Le réalisateur Frédéric Tellier (L'Affaire SK1, Sauver ou périr, Goliath) s'attaque à l'une des grandes figures de la France du 20e siècle à travers cette fresque humaniste à gros budget, se fixant comme objectif de passer en revue le destin hors-normes de celui qui fut le porte-voix des sans voix.
Un biopic qui ne manque pas d'une certaine ampleur cinématographique, mais qui dans le même temps n'ose jamais vraiment sortir des plots du genre.
En résulte une œuvre très calibrée et académique dans sa forme, se sentant obligée de tout raconter, quitte à survoler certains sujets importants, plutôt que de se centrer uniquement sur une période bien précise.
La réalisation de Tellier reste très soignée dans l'ensemble (accompagnée d'une belle photographie claire-obscure), même si la signification de certains partis-pris m'échappe encore (les plans flous sur les côtés notamment) et que la musique de Bryce Dessner, très emphatique, est parfois trop présente à mes yeux.
La grande force de ce film finalement, et qui est au centre de son dispositif, c'est son casting. On peut bien sûr citer Emmanuelle Bercot ou Michel Vuillermoz, méconnaissables et touchants. Mais c'est surtout l'excellent Benjamin Lavernhe qui nous livre l'une de ses plus belles interprétations. Complètement habité par son rôle, il est l'Abbé Pierre, que ce soit dans sa jeunesse comme dans ses dernières années (mention spéciale aux maquillages, de très grande qualité).
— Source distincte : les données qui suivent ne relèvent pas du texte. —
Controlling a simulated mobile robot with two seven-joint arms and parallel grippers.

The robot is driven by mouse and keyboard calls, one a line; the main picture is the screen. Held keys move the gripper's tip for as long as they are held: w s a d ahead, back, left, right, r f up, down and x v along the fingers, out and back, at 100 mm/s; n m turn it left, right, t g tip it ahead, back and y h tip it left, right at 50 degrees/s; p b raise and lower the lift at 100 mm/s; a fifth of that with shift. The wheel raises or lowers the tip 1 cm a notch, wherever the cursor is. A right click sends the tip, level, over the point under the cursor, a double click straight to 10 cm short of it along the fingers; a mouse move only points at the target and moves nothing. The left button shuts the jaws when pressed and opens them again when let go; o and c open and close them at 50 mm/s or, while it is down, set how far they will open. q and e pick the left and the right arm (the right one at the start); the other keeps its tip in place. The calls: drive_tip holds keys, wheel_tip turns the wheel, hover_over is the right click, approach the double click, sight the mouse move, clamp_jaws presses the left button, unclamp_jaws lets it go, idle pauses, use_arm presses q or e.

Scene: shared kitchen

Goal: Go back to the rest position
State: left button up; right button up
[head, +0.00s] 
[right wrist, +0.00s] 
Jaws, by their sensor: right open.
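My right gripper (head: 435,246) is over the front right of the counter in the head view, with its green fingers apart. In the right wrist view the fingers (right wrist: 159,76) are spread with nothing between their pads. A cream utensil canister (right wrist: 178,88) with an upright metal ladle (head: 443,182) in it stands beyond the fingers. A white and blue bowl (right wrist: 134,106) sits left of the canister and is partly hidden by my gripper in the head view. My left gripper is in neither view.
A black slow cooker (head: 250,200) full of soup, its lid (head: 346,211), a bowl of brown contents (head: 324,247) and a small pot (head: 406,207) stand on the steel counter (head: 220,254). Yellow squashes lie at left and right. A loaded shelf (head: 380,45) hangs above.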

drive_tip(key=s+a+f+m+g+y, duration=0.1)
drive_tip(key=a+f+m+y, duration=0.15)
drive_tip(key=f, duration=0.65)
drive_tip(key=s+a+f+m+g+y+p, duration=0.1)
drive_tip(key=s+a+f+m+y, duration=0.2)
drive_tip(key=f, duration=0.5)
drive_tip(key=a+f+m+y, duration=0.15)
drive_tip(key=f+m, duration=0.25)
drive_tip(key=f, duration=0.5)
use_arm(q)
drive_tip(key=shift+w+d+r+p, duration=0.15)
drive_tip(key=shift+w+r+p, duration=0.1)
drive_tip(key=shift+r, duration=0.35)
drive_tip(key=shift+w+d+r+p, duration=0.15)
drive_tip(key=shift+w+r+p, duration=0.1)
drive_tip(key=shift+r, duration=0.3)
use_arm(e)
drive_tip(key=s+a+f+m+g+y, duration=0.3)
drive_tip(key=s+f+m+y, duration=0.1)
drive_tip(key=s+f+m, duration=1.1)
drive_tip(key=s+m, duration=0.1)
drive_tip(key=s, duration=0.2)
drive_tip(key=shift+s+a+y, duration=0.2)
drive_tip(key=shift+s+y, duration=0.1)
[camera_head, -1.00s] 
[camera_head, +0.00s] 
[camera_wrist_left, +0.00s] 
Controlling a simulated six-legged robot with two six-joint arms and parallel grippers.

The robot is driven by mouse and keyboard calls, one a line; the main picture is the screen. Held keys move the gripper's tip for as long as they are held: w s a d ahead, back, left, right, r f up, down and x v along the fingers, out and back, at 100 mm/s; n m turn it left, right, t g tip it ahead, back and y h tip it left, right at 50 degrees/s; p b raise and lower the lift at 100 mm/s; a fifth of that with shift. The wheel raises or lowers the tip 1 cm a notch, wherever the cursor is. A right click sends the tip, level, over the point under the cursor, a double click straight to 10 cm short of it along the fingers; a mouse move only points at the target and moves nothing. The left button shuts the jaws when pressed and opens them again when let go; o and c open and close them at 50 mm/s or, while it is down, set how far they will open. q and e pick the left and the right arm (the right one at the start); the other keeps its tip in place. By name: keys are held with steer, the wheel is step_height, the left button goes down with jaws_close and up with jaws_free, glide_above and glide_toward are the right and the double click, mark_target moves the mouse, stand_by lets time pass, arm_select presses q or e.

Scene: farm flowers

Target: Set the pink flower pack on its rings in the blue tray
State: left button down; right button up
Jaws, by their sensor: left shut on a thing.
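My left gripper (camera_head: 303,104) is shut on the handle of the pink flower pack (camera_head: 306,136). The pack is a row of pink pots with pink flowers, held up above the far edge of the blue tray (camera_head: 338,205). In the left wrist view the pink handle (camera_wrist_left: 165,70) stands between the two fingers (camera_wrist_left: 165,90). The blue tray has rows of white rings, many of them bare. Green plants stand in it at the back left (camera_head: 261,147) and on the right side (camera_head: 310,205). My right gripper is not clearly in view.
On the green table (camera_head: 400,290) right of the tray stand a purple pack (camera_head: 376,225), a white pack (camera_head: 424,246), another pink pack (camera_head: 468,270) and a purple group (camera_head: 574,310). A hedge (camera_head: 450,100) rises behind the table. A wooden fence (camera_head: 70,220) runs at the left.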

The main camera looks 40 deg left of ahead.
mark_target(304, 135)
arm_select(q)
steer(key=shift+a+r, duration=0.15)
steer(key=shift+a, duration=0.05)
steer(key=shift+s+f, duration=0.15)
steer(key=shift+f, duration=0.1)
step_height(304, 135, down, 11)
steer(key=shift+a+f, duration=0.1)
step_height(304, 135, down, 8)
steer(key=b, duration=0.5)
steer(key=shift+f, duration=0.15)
Il incarne avec une conviction totale cet homme qui s'est battu toute sa vie (sur le front, à l'assemblée, dans la rue) pour les plus démunis et n'a jamais cessé d'aider et d'espérer.
En bref, une œuvre trop hagiographique et grandiloquente d'un point de vue formel (assez loin de l'humilité qui caractérisait l'Abbé Pierre) pour convaincre vraiment, malgré une émotion qui arrive à percer lors de certaines séquences (à l'image du chapitre "hiver 1954" et de ce cri du cœur, ou encore de ce dernier échange entre frères), et qui brille surtout de par sa distribution.
Une manière (plutôt judicieuse) également de continuer à transmettre le message humaniste du fondateur d'Emmaüs, provocateur de la paix et frère des pauvres, et de rappeler que ce combat est, malheureusement, encore et toujours d'actualité. 6,5/10.